Namun, (mungkin) karena kadung mendapat amanah dari sang guru (syaikh Usamah) untuk menjadi badalnya, si Ali pun maju untuk menggantikan sang imam.
Kesiapan inipun tak luput kukagumi. Sungguh tidak mudah menjadi imam bagi orang-orang yang dituakan, apalagi para guru.
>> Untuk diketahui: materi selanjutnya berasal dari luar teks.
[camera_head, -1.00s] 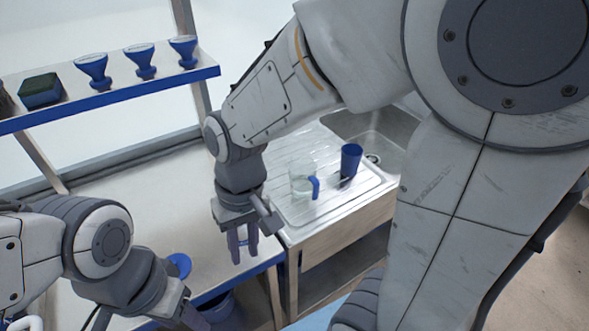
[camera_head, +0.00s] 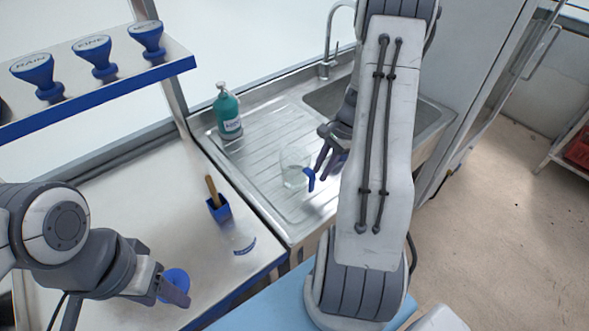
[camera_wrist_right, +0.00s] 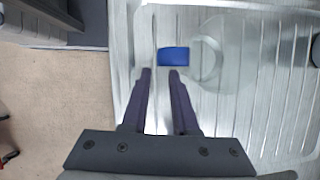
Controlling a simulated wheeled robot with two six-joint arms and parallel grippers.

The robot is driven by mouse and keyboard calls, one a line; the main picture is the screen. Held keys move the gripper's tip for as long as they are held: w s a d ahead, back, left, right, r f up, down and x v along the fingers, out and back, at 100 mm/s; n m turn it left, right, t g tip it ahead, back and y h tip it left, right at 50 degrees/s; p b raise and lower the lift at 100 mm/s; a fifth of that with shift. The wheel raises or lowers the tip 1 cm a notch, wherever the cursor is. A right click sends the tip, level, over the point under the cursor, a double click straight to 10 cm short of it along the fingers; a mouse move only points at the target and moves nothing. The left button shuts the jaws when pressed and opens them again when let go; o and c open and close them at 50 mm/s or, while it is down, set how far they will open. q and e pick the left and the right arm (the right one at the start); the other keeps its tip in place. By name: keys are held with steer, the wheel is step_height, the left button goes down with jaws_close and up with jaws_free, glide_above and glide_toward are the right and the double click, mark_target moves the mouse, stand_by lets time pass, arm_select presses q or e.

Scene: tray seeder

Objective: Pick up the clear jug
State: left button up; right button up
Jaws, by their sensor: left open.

Akan terjadi perang batin di sana, antara sungkan, malu, grogi dan sebagainya.
Namun nyatanya, Ali mampu menjalankan amanah yang dipikulkan dipundaknya dengan baik.
Di lain pihak, para asatidz pun dengan legowo menjadi makmum di belakang sosok yang jauh lebih muda dari mereka bila yang dijadikan patokan adalah umur.
Mereka khusyu' mengikuti rokaat demi rokaat sholat hingga tuntas yang memiliki target menyelesaikan satu juz dalam setiap malamnya.
Sungguh hanya kedalaman ilmu dan kedewasaan bersikaplah yang bisa memancarkan pesona macam ini.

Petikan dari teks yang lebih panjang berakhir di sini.